## [Work to do]
The entries below contain a line with "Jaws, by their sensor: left" and a line with "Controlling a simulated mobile". Retype exactly everything from the first down to the second, both included, and nothing else.

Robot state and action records
--- --- ---
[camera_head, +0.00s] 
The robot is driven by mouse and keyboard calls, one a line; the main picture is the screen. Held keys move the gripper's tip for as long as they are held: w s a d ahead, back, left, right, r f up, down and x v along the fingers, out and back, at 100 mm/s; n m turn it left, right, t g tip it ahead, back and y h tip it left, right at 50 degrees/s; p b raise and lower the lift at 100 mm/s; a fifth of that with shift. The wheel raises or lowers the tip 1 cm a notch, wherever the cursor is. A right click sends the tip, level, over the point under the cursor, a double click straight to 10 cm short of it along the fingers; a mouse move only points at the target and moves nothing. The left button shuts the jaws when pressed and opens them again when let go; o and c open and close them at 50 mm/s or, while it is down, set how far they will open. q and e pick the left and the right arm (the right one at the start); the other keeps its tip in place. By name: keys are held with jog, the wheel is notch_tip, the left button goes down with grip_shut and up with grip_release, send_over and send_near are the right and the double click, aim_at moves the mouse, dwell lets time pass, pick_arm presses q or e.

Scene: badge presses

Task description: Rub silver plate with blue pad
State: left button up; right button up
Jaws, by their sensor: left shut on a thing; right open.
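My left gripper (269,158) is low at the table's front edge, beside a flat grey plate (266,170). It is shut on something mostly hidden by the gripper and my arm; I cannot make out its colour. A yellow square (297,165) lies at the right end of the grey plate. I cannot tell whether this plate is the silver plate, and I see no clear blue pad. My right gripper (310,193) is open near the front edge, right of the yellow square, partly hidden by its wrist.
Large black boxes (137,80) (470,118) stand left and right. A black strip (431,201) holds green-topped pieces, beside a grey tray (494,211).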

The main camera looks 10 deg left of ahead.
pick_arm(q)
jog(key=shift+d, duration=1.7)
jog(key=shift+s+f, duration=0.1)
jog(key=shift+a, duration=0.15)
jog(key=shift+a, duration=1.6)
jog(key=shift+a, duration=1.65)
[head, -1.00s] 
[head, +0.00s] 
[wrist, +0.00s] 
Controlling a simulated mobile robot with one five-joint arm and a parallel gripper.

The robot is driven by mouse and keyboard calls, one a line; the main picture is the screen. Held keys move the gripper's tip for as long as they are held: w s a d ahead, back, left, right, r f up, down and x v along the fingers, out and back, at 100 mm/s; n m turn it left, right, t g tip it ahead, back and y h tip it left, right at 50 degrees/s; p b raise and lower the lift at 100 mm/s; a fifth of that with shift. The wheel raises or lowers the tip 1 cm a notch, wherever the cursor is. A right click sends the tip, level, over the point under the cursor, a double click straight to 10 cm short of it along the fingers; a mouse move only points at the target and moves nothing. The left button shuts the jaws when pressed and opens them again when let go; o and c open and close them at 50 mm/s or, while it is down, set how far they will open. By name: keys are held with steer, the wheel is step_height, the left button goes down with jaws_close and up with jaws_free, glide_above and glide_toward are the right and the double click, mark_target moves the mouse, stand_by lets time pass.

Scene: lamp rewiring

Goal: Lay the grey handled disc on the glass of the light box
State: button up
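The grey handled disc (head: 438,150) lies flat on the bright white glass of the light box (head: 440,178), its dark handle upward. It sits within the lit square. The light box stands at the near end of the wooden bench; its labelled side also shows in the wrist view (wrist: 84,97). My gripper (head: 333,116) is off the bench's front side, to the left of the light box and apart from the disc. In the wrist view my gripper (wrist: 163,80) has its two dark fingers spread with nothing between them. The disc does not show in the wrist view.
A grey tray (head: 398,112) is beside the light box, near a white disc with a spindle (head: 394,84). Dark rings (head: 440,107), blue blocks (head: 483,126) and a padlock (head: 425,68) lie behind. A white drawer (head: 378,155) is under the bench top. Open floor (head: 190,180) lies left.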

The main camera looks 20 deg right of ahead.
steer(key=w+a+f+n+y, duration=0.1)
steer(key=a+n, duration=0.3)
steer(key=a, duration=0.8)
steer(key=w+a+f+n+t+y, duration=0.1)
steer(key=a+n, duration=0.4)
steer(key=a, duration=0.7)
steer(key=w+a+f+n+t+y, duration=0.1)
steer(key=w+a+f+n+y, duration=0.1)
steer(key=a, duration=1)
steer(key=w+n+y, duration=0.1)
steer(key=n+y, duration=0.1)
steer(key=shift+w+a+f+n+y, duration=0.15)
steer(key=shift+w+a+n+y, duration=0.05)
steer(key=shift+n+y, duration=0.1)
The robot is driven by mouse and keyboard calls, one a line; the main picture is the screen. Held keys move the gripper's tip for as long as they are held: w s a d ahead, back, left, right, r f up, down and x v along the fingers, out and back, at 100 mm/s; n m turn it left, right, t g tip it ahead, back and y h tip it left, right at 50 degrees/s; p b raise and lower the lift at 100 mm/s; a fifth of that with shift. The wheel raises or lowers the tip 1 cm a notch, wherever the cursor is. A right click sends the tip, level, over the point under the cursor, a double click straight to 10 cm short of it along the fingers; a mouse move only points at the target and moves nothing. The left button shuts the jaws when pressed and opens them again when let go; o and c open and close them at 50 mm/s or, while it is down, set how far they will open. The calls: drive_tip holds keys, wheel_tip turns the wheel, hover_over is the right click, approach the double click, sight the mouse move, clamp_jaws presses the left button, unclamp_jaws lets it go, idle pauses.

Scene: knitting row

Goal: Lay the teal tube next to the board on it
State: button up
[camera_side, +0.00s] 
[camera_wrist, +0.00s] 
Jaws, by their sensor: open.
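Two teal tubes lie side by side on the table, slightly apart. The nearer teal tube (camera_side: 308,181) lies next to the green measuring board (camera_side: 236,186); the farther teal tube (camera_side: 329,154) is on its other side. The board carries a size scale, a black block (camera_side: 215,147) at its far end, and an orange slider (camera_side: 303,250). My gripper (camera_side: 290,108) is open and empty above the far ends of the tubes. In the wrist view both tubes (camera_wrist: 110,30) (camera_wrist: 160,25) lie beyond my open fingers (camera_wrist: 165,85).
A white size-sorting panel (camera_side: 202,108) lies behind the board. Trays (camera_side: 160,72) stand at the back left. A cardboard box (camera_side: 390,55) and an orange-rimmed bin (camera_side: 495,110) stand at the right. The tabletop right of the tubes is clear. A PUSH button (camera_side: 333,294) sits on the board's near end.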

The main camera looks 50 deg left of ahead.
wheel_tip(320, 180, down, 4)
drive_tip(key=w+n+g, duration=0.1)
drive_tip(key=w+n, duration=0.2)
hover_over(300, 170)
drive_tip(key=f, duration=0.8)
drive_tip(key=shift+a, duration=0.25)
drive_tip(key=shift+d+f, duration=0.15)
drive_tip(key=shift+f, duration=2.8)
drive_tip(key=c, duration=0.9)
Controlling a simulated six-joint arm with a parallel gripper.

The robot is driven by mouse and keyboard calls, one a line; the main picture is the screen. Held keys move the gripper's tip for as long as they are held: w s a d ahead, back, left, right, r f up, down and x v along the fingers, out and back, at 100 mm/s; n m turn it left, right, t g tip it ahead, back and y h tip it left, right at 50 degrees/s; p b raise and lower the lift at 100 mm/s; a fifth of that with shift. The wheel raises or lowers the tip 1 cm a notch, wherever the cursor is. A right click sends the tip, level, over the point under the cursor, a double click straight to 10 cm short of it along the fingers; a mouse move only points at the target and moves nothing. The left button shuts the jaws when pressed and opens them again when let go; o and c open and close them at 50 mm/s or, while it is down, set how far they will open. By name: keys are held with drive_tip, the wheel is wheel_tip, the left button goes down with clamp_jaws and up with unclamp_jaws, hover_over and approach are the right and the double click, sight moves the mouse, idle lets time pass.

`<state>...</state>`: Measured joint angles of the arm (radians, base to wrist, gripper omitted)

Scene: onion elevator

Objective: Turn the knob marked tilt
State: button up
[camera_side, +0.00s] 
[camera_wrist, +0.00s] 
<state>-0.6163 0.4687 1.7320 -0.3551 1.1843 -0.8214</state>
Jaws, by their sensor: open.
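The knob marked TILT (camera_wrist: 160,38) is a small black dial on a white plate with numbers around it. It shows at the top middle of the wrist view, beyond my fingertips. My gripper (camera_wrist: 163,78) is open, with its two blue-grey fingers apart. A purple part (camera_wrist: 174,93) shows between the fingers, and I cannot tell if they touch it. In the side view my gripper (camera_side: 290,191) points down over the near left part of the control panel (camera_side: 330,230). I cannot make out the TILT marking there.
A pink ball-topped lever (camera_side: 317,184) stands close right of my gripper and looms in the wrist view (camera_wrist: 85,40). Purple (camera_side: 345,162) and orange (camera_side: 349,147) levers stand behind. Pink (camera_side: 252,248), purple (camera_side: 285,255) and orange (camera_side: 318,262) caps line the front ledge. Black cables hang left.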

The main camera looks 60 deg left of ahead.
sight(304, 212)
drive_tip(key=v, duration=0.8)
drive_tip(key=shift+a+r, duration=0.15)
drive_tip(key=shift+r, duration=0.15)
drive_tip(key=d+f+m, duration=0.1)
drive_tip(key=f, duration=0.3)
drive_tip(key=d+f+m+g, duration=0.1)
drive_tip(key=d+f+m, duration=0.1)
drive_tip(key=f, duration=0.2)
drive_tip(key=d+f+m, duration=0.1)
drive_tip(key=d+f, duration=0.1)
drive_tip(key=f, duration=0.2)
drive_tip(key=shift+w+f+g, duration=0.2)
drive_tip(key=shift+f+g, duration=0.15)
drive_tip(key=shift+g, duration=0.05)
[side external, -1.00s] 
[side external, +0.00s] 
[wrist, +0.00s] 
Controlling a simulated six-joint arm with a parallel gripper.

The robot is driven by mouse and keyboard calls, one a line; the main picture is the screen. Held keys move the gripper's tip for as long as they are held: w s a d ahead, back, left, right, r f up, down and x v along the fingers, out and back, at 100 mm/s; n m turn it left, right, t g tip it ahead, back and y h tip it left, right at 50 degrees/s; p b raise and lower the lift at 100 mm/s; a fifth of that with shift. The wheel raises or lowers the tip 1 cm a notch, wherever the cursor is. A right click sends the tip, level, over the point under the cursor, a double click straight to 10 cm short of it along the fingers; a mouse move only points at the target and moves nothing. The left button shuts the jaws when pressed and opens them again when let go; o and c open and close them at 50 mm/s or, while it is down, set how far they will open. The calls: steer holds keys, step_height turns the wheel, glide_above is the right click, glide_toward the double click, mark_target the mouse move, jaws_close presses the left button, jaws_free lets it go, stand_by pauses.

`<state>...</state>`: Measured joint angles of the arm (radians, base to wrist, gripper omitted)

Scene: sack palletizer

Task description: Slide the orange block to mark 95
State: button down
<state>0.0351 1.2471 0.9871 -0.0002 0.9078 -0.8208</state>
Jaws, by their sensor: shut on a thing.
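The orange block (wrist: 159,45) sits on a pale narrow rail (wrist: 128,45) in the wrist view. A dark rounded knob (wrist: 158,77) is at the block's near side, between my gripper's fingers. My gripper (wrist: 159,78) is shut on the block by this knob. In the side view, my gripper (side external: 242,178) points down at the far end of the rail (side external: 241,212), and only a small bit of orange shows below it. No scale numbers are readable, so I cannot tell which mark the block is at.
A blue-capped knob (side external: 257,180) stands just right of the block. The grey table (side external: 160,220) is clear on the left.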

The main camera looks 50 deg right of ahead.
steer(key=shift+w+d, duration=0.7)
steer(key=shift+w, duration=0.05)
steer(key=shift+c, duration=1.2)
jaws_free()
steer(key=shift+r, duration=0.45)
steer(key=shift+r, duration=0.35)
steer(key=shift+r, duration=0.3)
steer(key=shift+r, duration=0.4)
--- --- ---
## [Task output]
Jaws, by their sensor: left shut on a thing; right open.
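My left gripper (269,158) is low at the table's front edge, beside a flat grey plate (266,170). It is shut on something mostly hidden by the gripper and my arm; I cannot make out its colour. A yellow square (297,165) lies at the right end of the grey plate. I cannot tell whether this plate is the silver plate, and I see no clear blue pad. My right gripper (310,193) is open near the front edge, right of the yellow square, partly hidden by its wrist.
Large black boxes (137,80) (470,118) stand left and right. A black strip (431,201) holds green-topped pieces, beside a grey tray (494,211).

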The main camera looks 10 deg left of ahead.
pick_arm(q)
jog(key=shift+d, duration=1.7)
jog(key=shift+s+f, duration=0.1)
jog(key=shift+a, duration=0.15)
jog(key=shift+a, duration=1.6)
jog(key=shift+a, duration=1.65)
[head, -1.00s] 
[head, +0.00s] 
[wrist, +0.00s] 
Controlling a simulated mobile robot with one five-joint arm and a parallel gripper.

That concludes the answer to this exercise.